Merkel zu Christian Schmidt: Einmal streng gucken, das war's Foto: dpa

Wann hat es das je gegeben? Ein Minister hält sich nicht an Koalitionsabsprachen, seine Regierungschefin verurteilt sein Handeln und dann … Ja, nix dann. Das war’s. Angela Merkel guckt kurz streng aus ihrem grauen Blazer. Und Landwirtschaftsminister Christian Schmidt spaziert entspannt zurück in sein Büro. Alle machen, wozu sie gerade Lust haben – ist es das, was die Kanzlerin neuerdings unter Richtlinienkompetenz versteht?

Keine Frage, Angela Merkels Rüge gegenüber ihrem Minister war überaus deutlich. Zugleich aber muss man davon ausgehen, dass ihre Wortwahl – „entsprach nicht der Weisungslage, darf sich nicht wiederholen“ – in der aktuellen innenpolitischen Lage bereits als Höchststrafe gelten dürfte. Eine Art regierungsamtliches „Du, du!“. Mehr geht gerade nicht.
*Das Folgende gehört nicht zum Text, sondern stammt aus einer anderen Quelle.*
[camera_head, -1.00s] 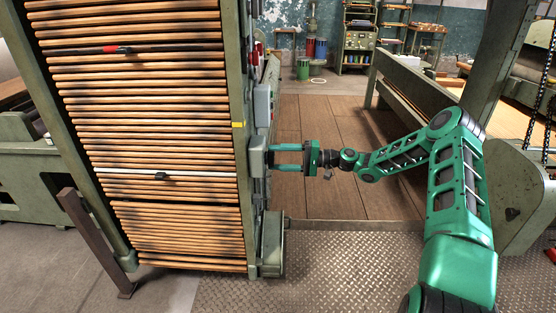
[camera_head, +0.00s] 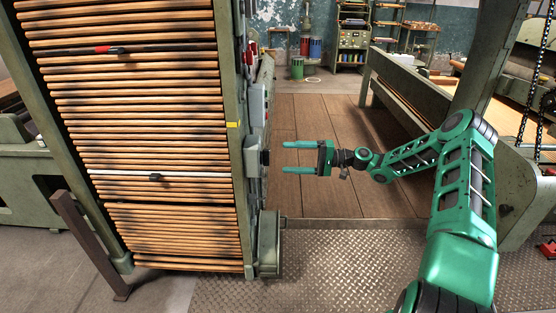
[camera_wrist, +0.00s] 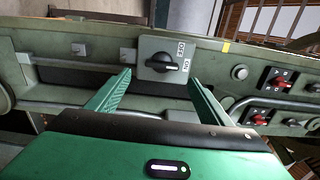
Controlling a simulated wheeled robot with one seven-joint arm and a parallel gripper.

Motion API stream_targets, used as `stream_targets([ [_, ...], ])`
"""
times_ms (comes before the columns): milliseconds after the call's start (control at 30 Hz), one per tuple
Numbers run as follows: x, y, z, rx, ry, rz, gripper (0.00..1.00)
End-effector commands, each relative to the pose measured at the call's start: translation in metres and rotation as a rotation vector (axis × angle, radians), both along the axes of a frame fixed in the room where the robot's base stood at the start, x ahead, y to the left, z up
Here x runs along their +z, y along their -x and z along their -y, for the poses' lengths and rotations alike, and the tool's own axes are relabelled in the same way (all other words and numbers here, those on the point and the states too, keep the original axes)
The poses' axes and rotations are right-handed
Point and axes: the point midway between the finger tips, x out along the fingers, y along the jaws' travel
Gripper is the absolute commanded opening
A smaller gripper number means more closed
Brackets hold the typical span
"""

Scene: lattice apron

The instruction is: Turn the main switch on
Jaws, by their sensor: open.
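The main switch is a grey box (camera_wrist: 150,46) with a black rotary knob (camera_wrist: 163,63), labelled OFF and ON, in the wrist view. The knob lies nearly level in that view, its pale mark pointing right, towards the ON label. In the head view the switch box (camera_head: 252,157) sits on the right side of the machine frame, its knob (camera_head: 265,157) facing right. My green gripper (camera_head: 284,157) is open and empty, a short gap to the right of the knob. In the wrist view its fingers (camera_wrist: 158,84) flank the knob without touching it.
Red-handled switches (camera_wrist: 279,82) and a round grey button (camera_wrist: 239,72) sit right of the main switch in the wrist view. The slatted machine (camera_head: 150,130) stands left.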

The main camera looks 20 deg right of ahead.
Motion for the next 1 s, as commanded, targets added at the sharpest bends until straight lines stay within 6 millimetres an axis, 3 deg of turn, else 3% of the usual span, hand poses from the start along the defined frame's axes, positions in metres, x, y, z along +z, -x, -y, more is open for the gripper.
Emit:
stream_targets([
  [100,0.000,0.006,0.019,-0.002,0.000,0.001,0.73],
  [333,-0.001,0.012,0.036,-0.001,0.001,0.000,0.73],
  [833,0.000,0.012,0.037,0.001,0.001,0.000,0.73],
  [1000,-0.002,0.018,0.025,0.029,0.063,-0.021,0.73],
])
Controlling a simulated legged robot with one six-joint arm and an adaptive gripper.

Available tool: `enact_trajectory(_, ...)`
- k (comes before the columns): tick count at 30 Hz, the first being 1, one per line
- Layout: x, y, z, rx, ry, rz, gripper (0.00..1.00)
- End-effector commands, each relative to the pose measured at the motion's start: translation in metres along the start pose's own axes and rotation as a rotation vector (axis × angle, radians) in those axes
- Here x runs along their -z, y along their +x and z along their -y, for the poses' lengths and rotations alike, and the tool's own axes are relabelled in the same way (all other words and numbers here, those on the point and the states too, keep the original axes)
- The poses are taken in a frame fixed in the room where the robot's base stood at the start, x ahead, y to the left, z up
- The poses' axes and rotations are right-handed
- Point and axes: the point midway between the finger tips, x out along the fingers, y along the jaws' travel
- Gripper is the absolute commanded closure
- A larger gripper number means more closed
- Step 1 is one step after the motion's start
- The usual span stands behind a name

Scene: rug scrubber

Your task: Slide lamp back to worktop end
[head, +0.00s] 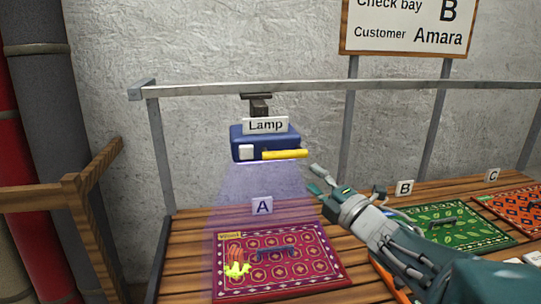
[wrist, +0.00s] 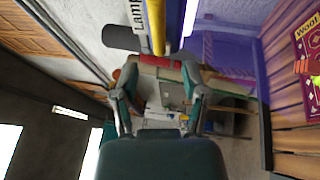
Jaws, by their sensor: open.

Der Vorgang um das möglicherweise hochgefährliche Pflanzengift Glyphosat zeigt, wie geschwächt Angela Merkels Position innenpolitisch gerade ist. Als Anführerin der Unionsparteien lässt sie sich von der CSU auf der Nase rumtanzen. Und als Regierungschefin muss sie hinnehmen, wie die Bayern den Nicht-mehr-und-noch-nicht-Koalitionspartner SPD planvoll düpieren. Für eine mögliche Wiederauflage der Großen Koalition verheißt das nichts Gutes. Ganz zu schweigen vom Ansehen der politischen AkteurInnen bei der Wählerschaft.

Wer sich nun fragt, warum ein weitgehend unprofilierter Bundesminister wie Christian Schmidt meint, überhaupt den Aufstand proben zu dürfen, sollte den Blick gen Bayern richten. Im Gegensatz zur CDU, die viel auf ihr Credo „Erst das Land, dann die Partei“ gibt, scheint man es bei der CSU gerade andersherum zu sehen: Erst die CSU, dann Bayern. Und irgendwann der Rest vom Land.

Teambuilding beim Bundespräsidenten

In München will CSU-Ministerpräsident Horst Seehofer am kommenden Montag seine weiteren Pläne gegenüber Landtagsfraktion und Parteivorstand darlegen. Wenn es eine Botschaft gibt, die Seehofer dorthin aus Berlin mitbringt, dann ist es diese: Wir bleiben uns treu. Ein CSU-Minister, der schert sich nicht um Merkels Koalitionsarithmetik – der tut was für die deutschen Landwirte und für die Agrarlobby.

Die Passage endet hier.